Fowler, D., Application of IEC 61508 to Air Traffic Management and Similar Complex Critical Systems – Methods and Mythology, in Lessons in System Safety: Proceedings of the Eighth Safety-Critical Systems Symposium, Anderson, T., Redmill, F. (ed.s), pp 226-245, Southampton, UK, Springer Verlag.

Littlewood, B. & Strigini, L. (1993), Validation of Ultra-High Dependability for Software-based Systems. Comm. of the ACM, 36(11):69–80.

McDermid, J. A, Pumfrey, D.J Software Safety: Why is there no Consensus? Proceedings of the International System Safety Conference (ISSC) 2001, Huntsville,System Safety Society, 2001.

Popper, K.R. , Conjectures and Refutations, Third Ed. Routledge Pub., 1968.
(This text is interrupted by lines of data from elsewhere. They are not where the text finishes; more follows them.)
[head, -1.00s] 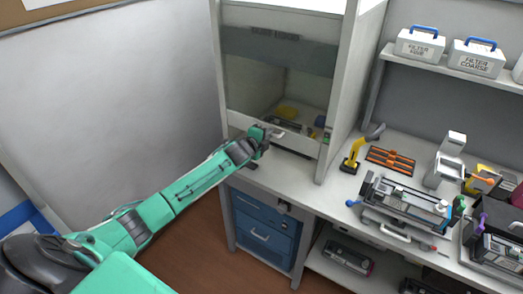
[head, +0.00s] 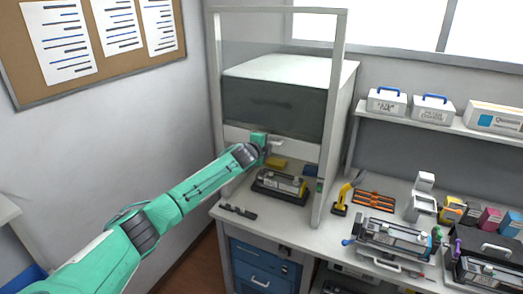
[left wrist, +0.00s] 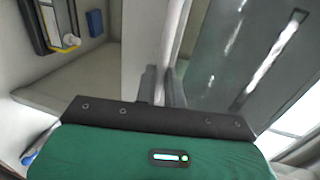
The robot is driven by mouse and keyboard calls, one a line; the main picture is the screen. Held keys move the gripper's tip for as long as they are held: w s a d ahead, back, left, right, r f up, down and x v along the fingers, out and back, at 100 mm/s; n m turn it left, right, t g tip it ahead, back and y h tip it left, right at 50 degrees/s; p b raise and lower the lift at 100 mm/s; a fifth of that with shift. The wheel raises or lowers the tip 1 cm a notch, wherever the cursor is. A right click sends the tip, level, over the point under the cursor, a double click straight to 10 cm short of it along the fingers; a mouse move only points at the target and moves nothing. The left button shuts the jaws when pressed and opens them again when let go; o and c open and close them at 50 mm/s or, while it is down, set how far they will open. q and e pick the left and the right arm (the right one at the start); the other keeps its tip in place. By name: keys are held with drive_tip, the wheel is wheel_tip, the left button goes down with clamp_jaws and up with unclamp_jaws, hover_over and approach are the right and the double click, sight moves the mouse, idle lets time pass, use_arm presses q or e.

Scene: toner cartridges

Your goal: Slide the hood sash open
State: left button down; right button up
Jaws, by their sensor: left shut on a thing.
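The fume hood (head: 290,72) stands at the back left of the bench. Its sash (head: 237,134) is raised part way, with a pale bottom rail and a dark see-through pane above. Below the rail, the hood's front is open. My left gripper (head: 267,147) is shut on the sash handle (head: 276,145) at the rail. In the left wrist view, its fingers (left wrist: 163,85) close on a thin pale bar, whose grip point is partly hidden. My right gripper is not in view.
Inside the hood are a toner cartridge (head: 280,184) and a yellow object (head: 277,163). A dark bar (head: 238,212) lies at the bench's front edge. To the right are a yellow-handled tool (head: 342,197), an orange rack (head: 375,200) and a cartridge fixture (head: 393,238).

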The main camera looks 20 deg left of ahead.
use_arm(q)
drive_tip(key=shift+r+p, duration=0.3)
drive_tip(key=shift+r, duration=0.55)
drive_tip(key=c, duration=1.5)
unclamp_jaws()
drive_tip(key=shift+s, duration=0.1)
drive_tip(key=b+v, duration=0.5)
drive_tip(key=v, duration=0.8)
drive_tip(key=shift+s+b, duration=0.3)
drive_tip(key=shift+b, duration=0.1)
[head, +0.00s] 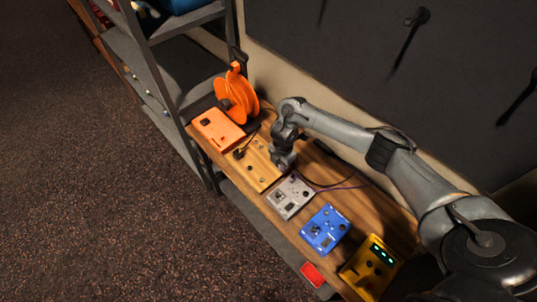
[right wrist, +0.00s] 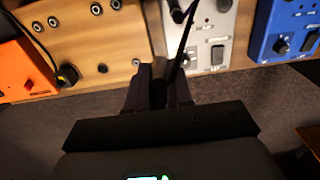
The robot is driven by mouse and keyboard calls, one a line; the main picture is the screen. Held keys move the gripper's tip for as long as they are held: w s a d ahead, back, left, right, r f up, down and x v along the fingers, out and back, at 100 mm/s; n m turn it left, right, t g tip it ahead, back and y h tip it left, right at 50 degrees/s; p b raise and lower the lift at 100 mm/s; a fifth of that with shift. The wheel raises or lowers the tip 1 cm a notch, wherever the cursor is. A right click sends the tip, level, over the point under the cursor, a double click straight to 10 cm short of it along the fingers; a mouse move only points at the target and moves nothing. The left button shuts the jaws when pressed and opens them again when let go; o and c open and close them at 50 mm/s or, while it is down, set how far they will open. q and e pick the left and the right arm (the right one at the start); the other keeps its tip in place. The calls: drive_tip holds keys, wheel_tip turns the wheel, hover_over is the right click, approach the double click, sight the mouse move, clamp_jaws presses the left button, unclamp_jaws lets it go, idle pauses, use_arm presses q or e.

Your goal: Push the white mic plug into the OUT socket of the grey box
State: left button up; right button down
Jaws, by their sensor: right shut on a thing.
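The grey box (head: 290,197) lies on the wooden bench between a wooden panel and a blue box. In the right wrist view the grey box (right wrist: 222,22) is at the top, with a knob and sockets; I cannot read which is OUT. My right gripper (head: 281,164) is at the box's upper-left end. In the right wrist view its fingers (right wrist: 160,90) are shut on a thin plug with a dark cable (right wrist: 183,45) crossing the box's edge. The plug is mostly hidden between the fingers and its white colour does not show. My left gripper is not in view.
The wooden panel (head: 254,166) has several sockets and one yellow-black plug (right wrist: 67,76). An orange box (head: 218,130), orange reel (head: 236,95), blue box (head: 325,229) and yellow box (head: 369,268) share the narrow bench. Thin cables lie behind the grey box. A grey shelf (head: 150,85) stands at left.

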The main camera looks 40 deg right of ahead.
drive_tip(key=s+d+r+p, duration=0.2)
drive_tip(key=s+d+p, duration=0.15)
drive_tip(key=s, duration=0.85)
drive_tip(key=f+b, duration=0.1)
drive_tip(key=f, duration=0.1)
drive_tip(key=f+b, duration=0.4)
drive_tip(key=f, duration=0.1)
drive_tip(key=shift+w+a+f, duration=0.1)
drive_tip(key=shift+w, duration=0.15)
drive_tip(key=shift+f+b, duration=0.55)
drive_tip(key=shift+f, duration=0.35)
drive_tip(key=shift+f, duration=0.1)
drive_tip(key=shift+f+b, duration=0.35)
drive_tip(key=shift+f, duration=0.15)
Redmill, F., Safety Integrity Levels – Theory and Problems, Lessons in Systems Safety, in Lessons in System Safety: Proceedings of the Eighth Safety-Critical Systems Symposium, Anderson, T., Redmill, F. (ed.s), pp 1-20, Southampton, UK, Springer Verlag


1. There have been a multitude of qualitative and quantitative methods proposed for SIL assignment, so many that it sometimes seems that safety professionals take a perverse delight in propagating new techniques. Some of the more common include (with source):

  • Consequence (control loss) (MISRA),
  • Software authority (MIL-STD-882),
  • Consequence (loss severity) (DO 178),
  • Quantitative risk method (IEC 61508),
  • Risk graph and calibrated risk graph (IEC 61508/IEC 61511),
  • Hazardous event severity matrix (IEC 61508),
  • Hybrid consequence and risk matrix (DEF STAN 00-56),
  • Semi-quantitative method (IEC 61511),
  • Safety layer matrix method (IEC 61511), and
  • Layer of protection analysis (IEC 61511).